--- Stated exercise ---
Everything from the line containing "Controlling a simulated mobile" down to the line containing "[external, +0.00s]" is to be returned exactly; include both boundary lines and leave out all others.

--- Robot control records ---
:::::

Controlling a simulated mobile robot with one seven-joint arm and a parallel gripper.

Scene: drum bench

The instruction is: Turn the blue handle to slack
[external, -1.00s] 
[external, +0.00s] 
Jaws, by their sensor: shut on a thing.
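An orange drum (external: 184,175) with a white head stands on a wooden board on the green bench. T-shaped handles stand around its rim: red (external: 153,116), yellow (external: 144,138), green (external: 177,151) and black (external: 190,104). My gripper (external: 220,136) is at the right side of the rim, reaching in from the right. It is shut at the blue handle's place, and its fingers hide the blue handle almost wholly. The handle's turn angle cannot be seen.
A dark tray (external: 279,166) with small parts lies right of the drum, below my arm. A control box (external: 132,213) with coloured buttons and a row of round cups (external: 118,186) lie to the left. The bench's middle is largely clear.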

:::::

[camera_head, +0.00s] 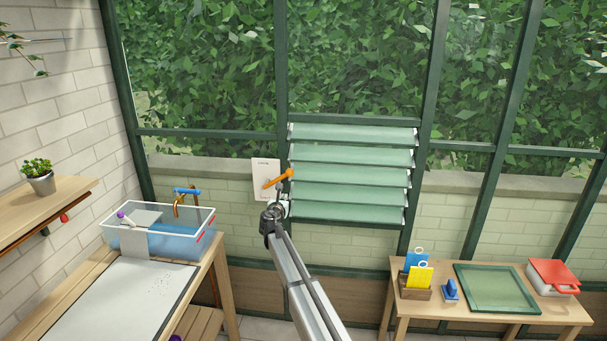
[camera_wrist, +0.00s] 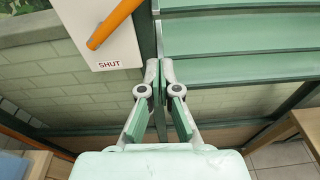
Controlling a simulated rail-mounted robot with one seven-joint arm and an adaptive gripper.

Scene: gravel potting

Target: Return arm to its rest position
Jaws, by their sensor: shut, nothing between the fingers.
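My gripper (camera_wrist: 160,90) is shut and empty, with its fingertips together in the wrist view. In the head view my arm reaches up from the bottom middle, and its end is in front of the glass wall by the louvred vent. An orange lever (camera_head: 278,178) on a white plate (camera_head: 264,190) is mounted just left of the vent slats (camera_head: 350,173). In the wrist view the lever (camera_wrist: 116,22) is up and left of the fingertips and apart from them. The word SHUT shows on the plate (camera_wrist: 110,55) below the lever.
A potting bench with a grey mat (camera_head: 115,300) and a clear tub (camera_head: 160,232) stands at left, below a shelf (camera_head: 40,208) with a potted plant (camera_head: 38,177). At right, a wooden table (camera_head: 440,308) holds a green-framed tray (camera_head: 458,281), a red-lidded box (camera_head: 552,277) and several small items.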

:::::

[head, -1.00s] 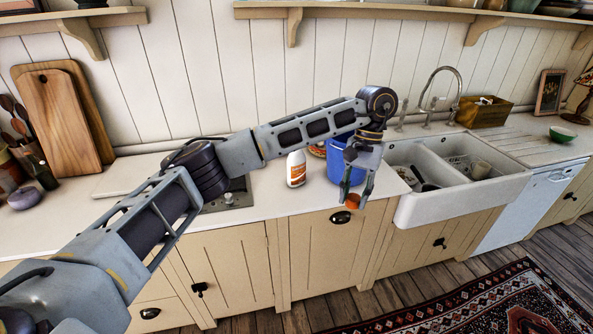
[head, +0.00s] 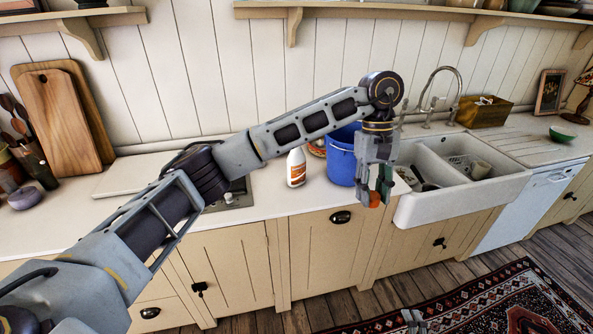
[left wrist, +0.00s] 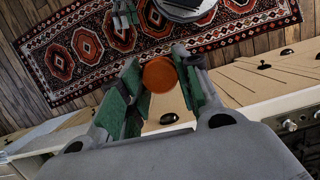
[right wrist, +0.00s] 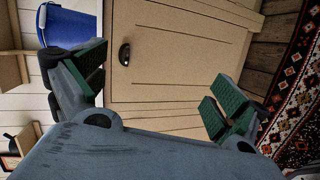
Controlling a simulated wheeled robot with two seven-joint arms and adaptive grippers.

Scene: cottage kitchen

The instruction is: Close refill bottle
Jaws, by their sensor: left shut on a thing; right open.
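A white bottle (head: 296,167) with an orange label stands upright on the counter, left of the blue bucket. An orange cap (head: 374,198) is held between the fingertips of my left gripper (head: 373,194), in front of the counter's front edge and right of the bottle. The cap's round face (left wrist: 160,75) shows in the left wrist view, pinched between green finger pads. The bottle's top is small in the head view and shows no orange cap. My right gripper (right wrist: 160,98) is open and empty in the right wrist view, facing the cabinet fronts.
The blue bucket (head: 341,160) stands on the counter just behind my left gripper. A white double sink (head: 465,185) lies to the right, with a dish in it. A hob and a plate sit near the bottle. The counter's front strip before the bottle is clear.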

:::::

--- Solution to this exercise ---
Controlling a simulated mobile robot with one seven-joint arm and a parallel gripper.

Scene: drum bench

The instruction is: Turn the blue handle to slack
[external, -1.00s] 
[external, +0.00s] 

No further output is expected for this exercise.